Numa carta a Oneyda Al­va­renga, Mário descreve o que Paulo Prado nomeou “monstruosa” sensualidade, discorrendo que “não se trata absolutamente dessa sensualidade mesquinhamente fixada na realização dos atos de amor sexual, mas de uma faculdade que, embora sexual sempre e duma intensidade extraordinária, é vaga, incapaz de se fixar numa determinada ordem de prazeres que nem mesmo são de ordem física. Uma espécie de panssexualidade, muito mais elevada e afinal de contas, casta, do que se poderia imaginar. O Manuel Bandeira que me conhece muito intimamente, uma vez, me disse: ‘Você… você tem um amor que não é amor do sexo, não é nem mesmo o amor dos homens, nem da humanidade… você tem o amor do todo!’”. E só em 2015, a Fundação Casa de Rui Barbosa disponibilizou para consulta um trecho antes censurado de uma carta escrita por Mário de Andrade, em 1928, ao seu amigo Manuel Bandeira, na qual este discute os boatos de sua suposta queeridade:

“[...] num caso tão decisivo pra minha vida particular como isso é, creio que você está seguro que um indivíduo estudioso e observador como eu há de tê-lo bem catalogado e especificado, há de ter tudo normalizado em si, se é que posso me servir de “normalizar” neste caso. Tanto mais, Manu, que o ridículo dos socializadores da minha vida particular é enorme. Note as incongruências e contradições em que caem. [...] Mas se agora toco nesse assunto em que me porto com absoluta e elegante discrição social, tão absoluta que sou incapaz de convidar um companheiro daqui a sair sozinho comigo na rua (veja como eu tenho a minha vida mais regulada que máquina de pressão) e se saio com alguém é porque esse alguém me convida, se toco no assunto é porque se poderia tirar dele um argumento pra explicar minhas amizades platônicas, só minhas. Ah, Manu, disso só eu mesmo posso falar, e me deixe ao menos pra você, com quem, apesar das delicadezas da nossa amizade, sou duma sinceridade absoluta, me deixe afirmar que não tenho nenhum sequestro não. Os sequestros num caso como este onde o físico que é burro e nunca se esconde entra em linha de conta como argumento decisivo, os sequestros são impossíveis. Eis aí uns pensamentos jogados no papel sem conclusão nem sequência, faça deles o que quiser."

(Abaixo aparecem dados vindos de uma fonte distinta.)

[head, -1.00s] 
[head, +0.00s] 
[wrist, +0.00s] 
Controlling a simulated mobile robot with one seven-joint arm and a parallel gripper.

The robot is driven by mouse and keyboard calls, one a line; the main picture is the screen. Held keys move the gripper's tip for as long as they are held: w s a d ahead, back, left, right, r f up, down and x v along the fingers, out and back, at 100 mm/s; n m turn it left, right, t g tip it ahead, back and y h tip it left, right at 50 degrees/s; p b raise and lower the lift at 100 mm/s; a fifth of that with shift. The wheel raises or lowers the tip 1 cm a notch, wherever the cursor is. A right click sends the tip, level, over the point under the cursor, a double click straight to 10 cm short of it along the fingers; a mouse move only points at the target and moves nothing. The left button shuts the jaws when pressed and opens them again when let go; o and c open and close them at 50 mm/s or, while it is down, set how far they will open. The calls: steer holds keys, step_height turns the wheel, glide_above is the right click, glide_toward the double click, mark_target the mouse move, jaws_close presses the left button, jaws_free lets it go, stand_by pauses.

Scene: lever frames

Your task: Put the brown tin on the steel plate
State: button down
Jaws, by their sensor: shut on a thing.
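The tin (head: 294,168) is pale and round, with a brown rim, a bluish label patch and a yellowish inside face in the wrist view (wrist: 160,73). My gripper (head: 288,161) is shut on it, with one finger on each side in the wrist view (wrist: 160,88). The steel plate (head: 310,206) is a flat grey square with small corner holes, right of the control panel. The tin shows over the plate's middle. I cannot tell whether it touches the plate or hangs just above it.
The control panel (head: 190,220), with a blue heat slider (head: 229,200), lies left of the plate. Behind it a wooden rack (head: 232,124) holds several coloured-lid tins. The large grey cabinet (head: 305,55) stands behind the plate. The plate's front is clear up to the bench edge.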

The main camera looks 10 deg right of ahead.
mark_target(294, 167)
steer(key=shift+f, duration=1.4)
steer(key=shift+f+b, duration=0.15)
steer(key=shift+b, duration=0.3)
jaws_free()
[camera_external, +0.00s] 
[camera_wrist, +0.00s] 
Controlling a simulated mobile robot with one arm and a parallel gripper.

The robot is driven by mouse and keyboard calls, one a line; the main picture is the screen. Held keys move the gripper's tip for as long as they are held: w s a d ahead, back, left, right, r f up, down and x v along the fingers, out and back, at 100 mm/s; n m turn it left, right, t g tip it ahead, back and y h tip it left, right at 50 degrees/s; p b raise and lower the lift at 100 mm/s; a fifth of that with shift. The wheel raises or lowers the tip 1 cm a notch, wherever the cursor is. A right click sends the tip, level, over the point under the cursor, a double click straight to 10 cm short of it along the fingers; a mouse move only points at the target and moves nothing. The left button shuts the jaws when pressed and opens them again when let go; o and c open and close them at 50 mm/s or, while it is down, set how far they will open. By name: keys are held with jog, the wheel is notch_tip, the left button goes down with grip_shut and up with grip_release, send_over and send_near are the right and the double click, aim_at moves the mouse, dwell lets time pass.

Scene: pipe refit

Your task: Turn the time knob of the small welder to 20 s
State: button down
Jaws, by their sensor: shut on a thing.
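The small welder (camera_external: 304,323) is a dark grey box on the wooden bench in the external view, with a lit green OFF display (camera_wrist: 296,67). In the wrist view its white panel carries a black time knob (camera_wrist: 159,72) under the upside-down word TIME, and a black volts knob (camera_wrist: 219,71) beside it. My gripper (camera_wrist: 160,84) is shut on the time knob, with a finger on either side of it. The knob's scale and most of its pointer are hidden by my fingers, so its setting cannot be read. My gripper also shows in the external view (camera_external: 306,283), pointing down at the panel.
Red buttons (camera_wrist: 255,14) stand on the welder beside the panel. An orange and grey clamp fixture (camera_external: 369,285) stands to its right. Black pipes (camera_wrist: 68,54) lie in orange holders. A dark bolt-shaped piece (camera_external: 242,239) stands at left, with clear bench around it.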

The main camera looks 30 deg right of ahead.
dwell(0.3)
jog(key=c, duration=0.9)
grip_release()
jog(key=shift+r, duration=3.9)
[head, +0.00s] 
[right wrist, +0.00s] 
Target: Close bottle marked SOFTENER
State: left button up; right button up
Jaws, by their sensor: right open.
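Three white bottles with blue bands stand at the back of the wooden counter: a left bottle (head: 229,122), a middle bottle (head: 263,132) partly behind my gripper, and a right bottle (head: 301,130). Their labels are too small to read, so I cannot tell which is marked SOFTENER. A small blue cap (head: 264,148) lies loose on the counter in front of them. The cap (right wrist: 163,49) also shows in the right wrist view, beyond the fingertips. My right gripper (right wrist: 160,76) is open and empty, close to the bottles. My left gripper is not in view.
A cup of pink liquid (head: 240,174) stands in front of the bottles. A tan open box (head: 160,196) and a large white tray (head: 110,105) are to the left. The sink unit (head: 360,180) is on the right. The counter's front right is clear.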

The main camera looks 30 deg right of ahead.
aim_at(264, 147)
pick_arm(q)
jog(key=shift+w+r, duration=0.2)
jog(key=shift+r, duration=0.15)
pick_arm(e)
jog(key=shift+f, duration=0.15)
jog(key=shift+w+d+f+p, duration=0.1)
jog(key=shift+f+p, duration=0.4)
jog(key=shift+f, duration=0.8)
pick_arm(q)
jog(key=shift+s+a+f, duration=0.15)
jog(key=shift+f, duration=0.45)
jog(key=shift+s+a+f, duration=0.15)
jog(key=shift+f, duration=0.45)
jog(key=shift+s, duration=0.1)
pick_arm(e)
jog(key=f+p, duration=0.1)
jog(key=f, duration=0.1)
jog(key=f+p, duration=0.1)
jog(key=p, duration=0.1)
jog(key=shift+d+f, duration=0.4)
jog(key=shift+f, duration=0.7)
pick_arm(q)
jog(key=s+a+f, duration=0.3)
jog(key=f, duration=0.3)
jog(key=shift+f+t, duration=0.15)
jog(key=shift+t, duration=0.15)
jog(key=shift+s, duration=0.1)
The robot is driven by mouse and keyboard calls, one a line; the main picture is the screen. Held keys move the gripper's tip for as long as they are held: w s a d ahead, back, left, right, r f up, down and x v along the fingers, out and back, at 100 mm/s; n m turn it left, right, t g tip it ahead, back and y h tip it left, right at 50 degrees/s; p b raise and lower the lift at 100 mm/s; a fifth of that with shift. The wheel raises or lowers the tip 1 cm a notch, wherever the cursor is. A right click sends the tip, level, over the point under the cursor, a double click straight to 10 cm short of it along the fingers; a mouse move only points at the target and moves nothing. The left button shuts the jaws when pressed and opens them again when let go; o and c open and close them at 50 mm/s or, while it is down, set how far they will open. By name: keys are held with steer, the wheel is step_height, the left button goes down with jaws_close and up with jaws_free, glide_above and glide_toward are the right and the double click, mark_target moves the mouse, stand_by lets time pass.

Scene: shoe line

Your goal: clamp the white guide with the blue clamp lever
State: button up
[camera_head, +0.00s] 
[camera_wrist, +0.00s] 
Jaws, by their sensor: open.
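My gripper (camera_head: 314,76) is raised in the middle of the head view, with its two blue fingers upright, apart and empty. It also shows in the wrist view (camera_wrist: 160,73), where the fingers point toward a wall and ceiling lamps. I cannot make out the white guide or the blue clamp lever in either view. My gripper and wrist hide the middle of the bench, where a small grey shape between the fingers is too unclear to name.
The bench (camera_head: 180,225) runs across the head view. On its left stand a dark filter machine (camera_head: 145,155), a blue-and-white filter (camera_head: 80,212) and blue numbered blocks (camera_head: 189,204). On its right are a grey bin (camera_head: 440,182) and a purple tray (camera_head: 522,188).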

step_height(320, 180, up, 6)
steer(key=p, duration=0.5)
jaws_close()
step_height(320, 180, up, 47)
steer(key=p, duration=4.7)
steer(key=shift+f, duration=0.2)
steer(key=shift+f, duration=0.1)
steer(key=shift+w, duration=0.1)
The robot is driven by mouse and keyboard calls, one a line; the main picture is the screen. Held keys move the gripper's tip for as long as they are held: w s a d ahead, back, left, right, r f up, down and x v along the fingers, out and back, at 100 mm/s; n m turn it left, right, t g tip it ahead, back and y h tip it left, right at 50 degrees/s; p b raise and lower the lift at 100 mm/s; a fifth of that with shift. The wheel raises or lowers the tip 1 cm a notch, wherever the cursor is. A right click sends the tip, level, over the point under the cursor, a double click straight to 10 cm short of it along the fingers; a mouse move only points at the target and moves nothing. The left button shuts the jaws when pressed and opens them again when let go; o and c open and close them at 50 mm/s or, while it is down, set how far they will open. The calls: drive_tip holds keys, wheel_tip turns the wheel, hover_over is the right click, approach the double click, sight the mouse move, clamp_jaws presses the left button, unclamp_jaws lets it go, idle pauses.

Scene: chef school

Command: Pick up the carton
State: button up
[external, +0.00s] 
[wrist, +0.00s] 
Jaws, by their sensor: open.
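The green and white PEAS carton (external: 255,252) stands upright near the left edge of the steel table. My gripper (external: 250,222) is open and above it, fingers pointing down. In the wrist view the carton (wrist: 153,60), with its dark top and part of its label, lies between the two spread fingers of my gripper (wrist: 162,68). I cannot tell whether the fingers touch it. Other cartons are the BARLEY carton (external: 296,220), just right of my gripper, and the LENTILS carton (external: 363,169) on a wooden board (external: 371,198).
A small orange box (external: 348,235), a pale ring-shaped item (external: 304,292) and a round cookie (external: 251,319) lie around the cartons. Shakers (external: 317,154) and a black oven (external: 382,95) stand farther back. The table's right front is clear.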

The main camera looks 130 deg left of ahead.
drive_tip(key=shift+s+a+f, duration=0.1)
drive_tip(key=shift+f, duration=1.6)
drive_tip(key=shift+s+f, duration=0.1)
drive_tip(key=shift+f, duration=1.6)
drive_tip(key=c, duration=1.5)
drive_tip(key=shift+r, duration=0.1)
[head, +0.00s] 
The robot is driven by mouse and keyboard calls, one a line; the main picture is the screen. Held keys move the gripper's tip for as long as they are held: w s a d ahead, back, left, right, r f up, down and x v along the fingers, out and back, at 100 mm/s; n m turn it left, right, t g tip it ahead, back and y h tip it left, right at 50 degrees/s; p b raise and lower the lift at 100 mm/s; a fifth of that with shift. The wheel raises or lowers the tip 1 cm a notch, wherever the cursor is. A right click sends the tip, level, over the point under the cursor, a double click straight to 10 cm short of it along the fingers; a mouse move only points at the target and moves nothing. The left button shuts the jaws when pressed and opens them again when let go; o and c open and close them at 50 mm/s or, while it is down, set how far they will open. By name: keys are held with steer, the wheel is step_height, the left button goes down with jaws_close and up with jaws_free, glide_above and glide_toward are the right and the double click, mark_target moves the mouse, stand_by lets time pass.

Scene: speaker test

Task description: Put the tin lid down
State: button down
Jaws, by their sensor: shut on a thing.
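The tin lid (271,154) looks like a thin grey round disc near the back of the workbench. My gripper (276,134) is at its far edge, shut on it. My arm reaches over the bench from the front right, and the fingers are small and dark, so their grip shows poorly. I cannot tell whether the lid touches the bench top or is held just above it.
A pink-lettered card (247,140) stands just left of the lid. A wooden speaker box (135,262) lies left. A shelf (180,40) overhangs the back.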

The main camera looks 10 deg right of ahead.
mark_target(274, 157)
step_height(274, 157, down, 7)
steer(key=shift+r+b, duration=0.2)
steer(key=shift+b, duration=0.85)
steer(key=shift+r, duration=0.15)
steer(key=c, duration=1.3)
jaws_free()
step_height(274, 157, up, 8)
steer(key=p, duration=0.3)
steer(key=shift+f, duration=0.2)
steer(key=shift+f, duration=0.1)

Para Silviano Santiago, após a carta “há um extenso trabalho pela frente, que é tratar daquela que eu julgo ser a grande questão libertária do novo milênio: a sexualidade. [...] Essa carta pode abrir novas interpretações”. Eduardo Jardim comenta: “A carta mostra claramente uma tensão entre o amor carnal, que é físico e sexual, e o amor sublime, espiritualizado, como o que ele demonstra ter pela amizade de Manuel Bandeira. Essas tensões atravessam sua personalidade”

Alguns pesquisadores assexuais igualmente encontraram ressonâncias nos escritos da poeta francesa do século XVII, Catherine Bernard, e da sufragista britânica do século XIX, Elizabeth Wolstenholme Elmy. Destarte, Tone Hellesund afirma que “[...] as 'solteironas' eram vistas como queers, não porque não fossem mães ou esposas, mas porque queriam entrar na esfera pública e quebrar as fronteiras de gênero entre o privado e o público”.

Apesar dos exemplos citados confundirem assexualidade e arromanticidade de maneira incongruente num contexto contemporâneo, pode ser a única forma de identificar adequadamente figuras e momentos históricos para a construção de um legado da letra A em LGBTQIA+. É preciso pensar nas distinções do contexto original, sem restrições modernas ou sensos de interpretação não-literários. Definir assexualidade como simples falta de interesse em sexo ou considerar uma mulher que nunca se casou como potencialmente arromântica parece redutivo às orientações sexuais, mas, deixando de lado a concepção de que são termos modernos, não presentes na bibliografia histórica, deve-se refletir os comportamentos e entrelinhas codificados para, então, se aprofundar nas próprias pessoas, descobrir suas motivações e aprender um pouco sobre a maneira como elas se definem. A assexualidade ajuda a identificar como o sexo é regulado, sancionado, imposto e usado como instrumento de controle. Um impulso de libertação não apenas às pessoas da comunidade, mas a todos que lidam com a própria sexualidade (ou seja, o ínterim da humanidade). Ver além da allossexualidade na literatura clássica, conectando e interagindo passado e presente, invocando uma herança literária, é seguir os passos de Judith Fetterley quando a mesma diz: “o primeiro ato de uma crítica feminista deve ser tornar-se uma leitora que resiste, e não que assente”.